Aim — Transcribe the entries below exactly.

Material for the task —
☆ ☆ ☆

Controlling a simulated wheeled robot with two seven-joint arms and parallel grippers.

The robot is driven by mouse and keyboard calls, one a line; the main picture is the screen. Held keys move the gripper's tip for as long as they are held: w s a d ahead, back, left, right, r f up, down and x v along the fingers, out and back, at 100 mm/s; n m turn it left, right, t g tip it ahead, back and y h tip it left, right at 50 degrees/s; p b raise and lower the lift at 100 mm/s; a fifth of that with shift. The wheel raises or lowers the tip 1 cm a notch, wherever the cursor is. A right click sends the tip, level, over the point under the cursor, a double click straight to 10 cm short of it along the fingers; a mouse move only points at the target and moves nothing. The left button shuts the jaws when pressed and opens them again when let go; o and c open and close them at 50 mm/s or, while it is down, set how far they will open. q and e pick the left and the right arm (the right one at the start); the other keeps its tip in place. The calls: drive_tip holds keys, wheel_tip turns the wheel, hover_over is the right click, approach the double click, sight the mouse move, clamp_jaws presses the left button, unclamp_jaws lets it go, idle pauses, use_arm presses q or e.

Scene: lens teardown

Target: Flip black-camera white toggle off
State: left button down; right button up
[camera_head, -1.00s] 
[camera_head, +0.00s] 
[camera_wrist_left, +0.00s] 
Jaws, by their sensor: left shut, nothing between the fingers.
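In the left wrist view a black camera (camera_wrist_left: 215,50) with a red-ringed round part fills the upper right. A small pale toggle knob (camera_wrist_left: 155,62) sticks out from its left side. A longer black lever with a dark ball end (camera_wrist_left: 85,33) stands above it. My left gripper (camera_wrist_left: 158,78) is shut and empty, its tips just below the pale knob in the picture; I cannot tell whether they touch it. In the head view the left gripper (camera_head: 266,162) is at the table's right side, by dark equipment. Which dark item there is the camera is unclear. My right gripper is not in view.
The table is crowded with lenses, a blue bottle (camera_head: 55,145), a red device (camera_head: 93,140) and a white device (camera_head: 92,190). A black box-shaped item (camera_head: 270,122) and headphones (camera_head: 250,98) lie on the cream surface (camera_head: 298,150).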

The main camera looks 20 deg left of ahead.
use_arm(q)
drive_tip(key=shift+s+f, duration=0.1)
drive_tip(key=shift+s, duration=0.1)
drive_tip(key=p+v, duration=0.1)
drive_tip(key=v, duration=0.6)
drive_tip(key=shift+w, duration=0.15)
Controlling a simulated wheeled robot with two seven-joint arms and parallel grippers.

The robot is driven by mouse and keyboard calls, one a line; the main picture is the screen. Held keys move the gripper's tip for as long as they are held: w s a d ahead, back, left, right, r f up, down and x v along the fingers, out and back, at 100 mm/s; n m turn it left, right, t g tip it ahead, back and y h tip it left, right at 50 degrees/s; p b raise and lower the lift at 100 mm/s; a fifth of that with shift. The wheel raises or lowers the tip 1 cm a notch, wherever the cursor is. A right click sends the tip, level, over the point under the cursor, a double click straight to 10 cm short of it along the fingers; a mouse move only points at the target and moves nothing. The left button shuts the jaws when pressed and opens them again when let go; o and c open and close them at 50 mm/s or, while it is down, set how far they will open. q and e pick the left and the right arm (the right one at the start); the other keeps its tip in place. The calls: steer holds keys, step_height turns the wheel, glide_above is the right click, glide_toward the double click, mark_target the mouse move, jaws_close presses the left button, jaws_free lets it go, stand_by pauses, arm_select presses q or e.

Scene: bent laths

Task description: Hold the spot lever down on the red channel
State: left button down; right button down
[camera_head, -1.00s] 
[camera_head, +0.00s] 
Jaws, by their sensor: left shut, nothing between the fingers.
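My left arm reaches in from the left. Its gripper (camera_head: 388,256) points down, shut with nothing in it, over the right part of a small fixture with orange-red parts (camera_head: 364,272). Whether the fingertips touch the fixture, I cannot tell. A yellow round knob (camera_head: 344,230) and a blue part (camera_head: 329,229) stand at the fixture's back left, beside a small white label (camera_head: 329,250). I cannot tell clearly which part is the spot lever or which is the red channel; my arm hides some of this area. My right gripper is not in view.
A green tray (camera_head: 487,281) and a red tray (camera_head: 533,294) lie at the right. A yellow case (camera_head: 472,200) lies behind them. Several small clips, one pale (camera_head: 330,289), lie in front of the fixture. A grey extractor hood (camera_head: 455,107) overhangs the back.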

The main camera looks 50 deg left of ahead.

☆ ☆ ☆

Finished exercise —
Controlling a simulated wheeled robot with two seven-joint arms and parallel grippers.

The robot is driven by mouse and keyboard calls, one a line; the main picture is the screen. Held keys move the gripper's tip for as long as they are held: w s a d ahead, back, left, right, r f up, down and x v along the fingers, out and back, at 100 mm/s; n m turn it left, right, t g tip it ahead, back and y h tip it left, right at 50 degrees/s; p b raise and lower the lift at 100 mm/s; a fifth of that with shift. The wheel raises or lowers the tip 1 cm a notch, wherever the cursor is. A right click sends the tip, level, over the point under the cursor, a double click straight to 10 cm short of it along the fingers; a mouse move only points at the target and moves nothing. The left button shuts the jaws when pressed and opens them again when let go; o and c open and close them at 50 mm/s or, while it is down, set how far they will open. q and e pick the left and the right arm (the right one at the start); the other keeps its tip in place. The calls: drive_tip holds keys, wheel_tip turns the wheel, hover_over is the right click, approach the double click, sight the mouse move, clamp_jaws presses the left button, unclamp_jaws lets it go, idle pauses, use_arm presses q or e.

Scene: lens teardown

Target: Flip black-camera white toggle off
State: left button down; right button up
[camera_head, -1.00s] 
[camera_head, +0.00s] 
[camera_wrist_left, +0.00s] 
Jaws, by their sensor: left shut, nothing between the fingers.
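In the left wrist view a black camera (camera_wrist_left: 215,50) with a red-ringed round part fills the upper right. A small pale toggle knob (camera_wrist_left: 155,62) sticks out from its left side. A longer black lever with a dark ball end (camera_wrist_left: 85,33) stands above it. My left gripper (camera_wrist_left: 158,78) is shut and empty, its tips just below the pale knob in the picture; I cannot tell whether they touch it. In the head view the left gripper (camera_head: 266,162) is at the table's right side, by dark equipment. Which dark item there is the camera is unclear. My right gripper is not in view.
The table is crowded with lenses, a blue bottle (camera_head: 55,145), a red device (camera_head: 93,140) and a white device (camera_head: 92,190). A black box-shaped item (camera_head: 270,122) and headphones (camera_head: 250,98) lie on the cream surface (camera_head: 298,150).

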The main camera looks 20 deg left of ahead.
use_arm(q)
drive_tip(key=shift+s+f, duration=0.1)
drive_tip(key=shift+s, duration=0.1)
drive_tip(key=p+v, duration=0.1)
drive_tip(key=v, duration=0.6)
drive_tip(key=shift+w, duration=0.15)
Controlling a simulated wheeled robot with two seven-joint arms and parallel grippers.

The robot is driven by mouse and keyboard calls, one a line; the main picture is the screen. Held keys move the gripper's tip for as long as they are held: w s a d ahead, back, left, right, r f up, down and x v along the fingers, out and back, at 100 mm/s; n m turn it left, right, t g tip it ahead, back and y h tip it left, right at 50 degrees/s; p b raise and lower the lift at 100 mm/s; a fifth of that with shift. The wheel raises or lowers the tip 1 cm a notch, wherever the cursor is. A right click sends the tip, level, over the point under the cursor, a double click straight to 10 cm short of it along the fingers; a mouse move only points at the target and moves nothing. The left button shuts the jaws when pressed and opens them again when let go; o and c open and close them at 50 mm/s or, while it is down, set how far they will open. q and e pick the left and the right arm (the right one at the start); the other keeps its tip in place. The calls: steer holds keys, step_height turns the wheel, glide_above is the right click, glide_toward the double click, mark_target the mouse move, jaws_close presses the left button, jaws_free lets it go, stand_by pauses, arm_select presses q or e.

Scene: bent laths

Task description: Hold the spot lever down on the red channel
State: left button down; right button down
[camera_head, -1.00s] 
[camera_head, +0.00s] 
Jaws, by their sensor: left shut, nothing between the fingers.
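My left arm reaches in from the left. Its gripper (camera_head: 388,256) points down, shut with nothing in it, over the right part of a small fixture with orange-red parts (camera_head: 364,272). Whether the fingertips touch the fixture, I cannot tell. A yellow round knob (camera_head: 344,230) and a blue part (camera_head: 329,229) stand at the fixture's back left, beside a small white label (camera_head: 329,250). I cannot tell clearly which part is the spot lever or which is the red channel; my arm hides some of this area. My right gripper is not in view.
A green tray (camera_head: 487,281) and a red tray (camera_head: 533,294) lie at the right. A yellow case (camera_head: 472,200) lies behind them. Several small clips, one pale (camera_head: 330,289), lie in front of the fixture. A grey extractor hood (camera_head: 455,107) overhangs the back.

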The main camera looks 50 deg left of ahead.

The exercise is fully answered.